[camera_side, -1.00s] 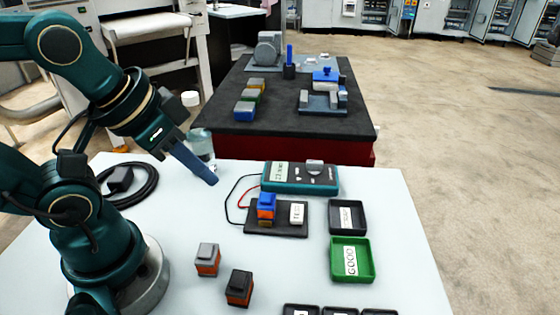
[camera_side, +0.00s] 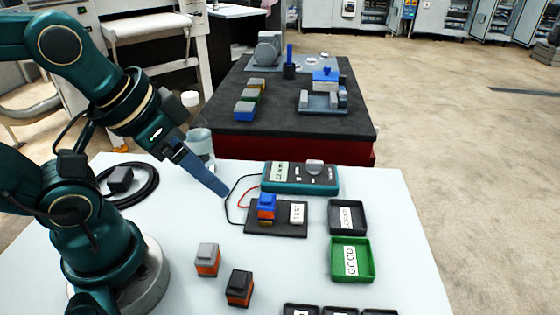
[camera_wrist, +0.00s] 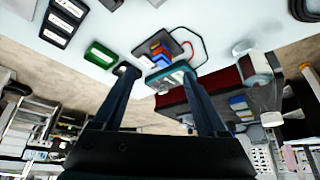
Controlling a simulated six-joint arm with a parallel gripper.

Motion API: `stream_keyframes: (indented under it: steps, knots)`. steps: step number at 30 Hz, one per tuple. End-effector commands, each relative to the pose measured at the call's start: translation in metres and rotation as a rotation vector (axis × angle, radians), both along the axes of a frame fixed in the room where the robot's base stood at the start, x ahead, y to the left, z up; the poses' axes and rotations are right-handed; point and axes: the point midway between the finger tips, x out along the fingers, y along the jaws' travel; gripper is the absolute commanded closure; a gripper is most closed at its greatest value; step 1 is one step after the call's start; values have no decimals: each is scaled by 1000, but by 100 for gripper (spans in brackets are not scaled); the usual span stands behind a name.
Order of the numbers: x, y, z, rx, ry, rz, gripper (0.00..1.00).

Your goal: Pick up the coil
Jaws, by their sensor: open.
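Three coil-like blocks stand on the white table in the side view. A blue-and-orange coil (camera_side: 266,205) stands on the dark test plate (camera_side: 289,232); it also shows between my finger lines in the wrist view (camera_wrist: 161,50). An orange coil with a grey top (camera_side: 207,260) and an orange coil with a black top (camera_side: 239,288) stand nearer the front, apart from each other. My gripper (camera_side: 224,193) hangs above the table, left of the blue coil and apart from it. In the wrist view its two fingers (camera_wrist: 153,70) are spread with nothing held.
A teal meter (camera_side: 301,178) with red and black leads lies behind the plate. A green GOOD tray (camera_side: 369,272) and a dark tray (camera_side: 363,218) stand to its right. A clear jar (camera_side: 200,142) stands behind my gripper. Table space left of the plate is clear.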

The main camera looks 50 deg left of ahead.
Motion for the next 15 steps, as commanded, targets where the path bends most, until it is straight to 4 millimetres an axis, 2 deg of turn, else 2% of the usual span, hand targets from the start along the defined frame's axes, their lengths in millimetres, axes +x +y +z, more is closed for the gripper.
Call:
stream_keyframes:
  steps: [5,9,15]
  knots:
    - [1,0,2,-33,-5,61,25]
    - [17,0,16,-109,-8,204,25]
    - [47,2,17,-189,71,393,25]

* * *

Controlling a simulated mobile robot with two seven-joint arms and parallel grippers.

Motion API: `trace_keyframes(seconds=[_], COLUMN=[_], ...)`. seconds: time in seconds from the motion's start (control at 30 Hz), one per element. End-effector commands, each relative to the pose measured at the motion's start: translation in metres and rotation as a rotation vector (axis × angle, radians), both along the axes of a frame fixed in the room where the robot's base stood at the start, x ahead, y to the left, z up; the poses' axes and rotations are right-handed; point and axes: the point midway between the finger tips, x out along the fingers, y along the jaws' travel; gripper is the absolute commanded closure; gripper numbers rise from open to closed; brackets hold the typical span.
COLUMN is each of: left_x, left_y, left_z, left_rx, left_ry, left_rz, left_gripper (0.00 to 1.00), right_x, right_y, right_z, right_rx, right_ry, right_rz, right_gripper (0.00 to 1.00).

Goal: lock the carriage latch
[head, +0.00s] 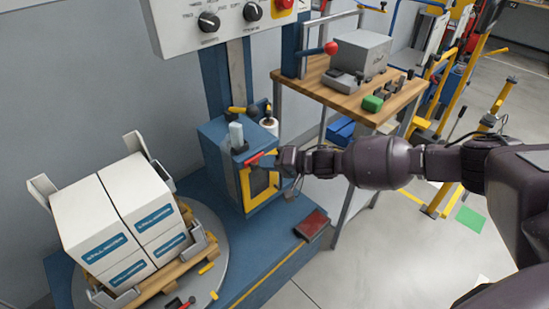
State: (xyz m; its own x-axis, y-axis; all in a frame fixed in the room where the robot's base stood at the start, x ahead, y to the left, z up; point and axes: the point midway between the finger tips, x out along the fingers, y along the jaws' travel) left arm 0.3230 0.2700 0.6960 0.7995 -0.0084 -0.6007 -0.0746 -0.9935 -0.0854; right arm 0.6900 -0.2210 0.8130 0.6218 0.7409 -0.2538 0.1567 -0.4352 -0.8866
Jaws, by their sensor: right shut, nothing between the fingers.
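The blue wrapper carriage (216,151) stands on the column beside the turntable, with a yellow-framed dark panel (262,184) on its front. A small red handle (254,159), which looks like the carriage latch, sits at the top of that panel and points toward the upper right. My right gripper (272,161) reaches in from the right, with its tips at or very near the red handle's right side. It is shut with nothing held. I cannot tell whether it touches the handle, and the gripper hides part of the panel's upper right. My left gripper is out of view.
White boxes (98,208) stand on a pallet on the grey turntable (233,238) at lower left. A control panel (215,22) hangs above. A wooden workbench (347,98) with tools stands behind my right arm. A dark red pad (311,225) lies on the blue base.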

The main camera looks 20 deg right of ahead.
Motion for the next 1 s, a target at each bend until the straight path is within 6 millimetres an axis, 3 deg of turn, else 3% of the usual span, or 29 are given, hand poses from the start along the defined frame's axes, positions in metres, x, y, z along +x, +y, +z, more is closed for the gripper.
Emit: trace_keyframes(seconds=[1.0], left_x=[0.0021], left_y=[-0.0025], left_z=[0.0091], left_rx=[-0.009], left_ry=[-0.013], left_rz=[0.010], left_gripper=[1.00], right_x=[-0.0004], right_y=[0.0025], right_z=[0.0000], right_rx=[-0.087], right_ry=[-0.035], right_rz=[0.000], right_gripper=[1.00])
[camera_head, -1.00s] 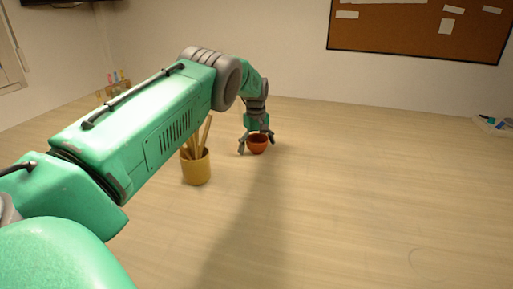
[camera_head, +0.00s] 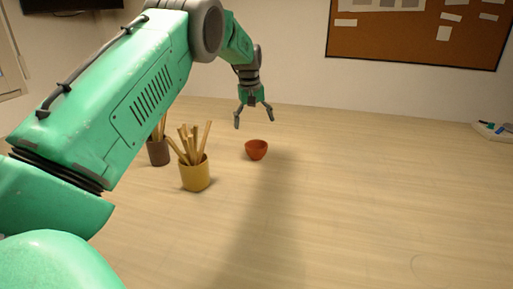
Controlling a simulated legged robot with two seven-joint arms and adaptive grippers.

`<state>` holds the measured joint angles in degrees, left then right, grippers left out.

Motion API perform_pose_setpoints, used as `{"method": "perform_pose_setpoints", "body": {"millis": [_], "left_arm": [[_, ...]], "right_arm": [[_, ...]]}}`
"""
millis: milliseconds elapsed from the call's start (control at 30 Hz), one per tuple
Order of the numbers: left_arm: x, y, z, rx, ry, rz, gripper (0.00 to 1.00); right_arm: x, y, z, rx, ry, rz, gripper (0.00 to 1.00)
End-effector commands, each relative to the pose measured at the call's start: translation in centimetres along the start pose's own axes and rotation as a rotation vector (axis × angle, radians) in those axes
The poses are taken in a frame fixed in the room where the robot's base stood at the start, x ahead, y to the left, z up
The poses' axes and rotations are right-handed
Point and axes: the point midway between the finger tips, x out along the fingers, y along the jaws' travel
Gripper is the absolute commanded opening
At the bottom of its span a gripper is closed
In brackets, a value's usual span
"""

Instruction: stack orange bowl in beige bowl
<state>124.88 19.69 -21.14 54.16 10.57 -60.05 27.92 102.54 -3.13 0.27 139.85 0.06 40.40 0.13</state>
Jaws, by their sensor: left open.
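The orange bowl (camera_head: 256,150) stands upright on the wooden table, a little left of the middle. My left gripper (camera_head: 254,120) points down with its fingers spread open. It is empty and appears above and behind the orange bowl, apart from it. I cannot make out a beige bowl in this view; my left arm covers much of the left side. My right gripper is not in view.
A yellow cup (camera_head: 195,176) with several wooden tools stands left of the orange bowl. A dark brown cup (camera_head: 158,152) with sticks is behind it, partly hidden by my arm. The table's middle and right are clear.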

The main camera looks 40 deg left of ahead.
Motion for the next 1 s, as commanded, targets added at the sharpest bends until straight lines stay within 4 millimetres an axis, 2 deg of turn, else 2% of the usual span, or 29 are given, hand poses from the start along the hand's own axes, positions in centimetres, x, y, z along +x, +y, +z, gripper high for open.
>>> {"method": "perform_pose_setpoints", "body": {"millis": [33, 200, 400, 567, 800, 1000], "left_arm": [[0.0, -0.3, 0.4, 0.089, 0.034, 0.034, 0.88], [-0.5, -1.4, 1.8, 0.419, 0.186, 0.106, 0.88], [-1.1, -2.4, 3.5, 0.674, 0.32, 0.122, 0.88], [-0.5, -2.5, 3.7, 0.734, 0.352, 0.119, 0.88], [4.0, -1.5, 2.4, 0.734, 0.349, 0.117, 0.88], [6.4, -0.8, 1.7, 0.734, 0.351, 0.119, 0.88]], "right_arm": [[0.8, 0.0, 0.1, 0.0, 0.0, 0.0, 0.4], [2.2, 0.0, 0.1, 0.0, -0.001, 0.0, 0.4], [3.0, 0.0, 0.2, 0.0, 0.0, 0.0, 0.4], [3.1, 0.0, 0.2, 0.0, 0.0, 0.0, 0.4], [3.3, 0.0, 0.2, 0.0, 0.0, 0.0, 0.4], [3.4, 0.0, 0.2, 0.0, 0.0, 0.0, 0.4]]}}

Stated exercise: Among the entries above, take the lines from the one with "Goal: lock the carriage latch" through the one with "State: (xyz m;" and retype them exactly, leaving out the pictures.

Solution to this task:
Goal: lock the carriage latch
[head, +0.00s] 
State: (xyz m; its own x-axis, y-axis; all in a frame fixed in the room where the robot's base stood at the start, x ahead, y to the left, z up; point and axes: the point midway between the finger tips, x out along the fingers, y along the jaws' travel) left arm 0.3230 0.2700 0.6960 0.7995 -0.0084 -0.6007 -0.0746 -0.9935 -0.0854; right arm 0.6900 -0.2210 0.8130 0.6218 0.7409 -0.2538 0.1567 -0.4352 -0.8866

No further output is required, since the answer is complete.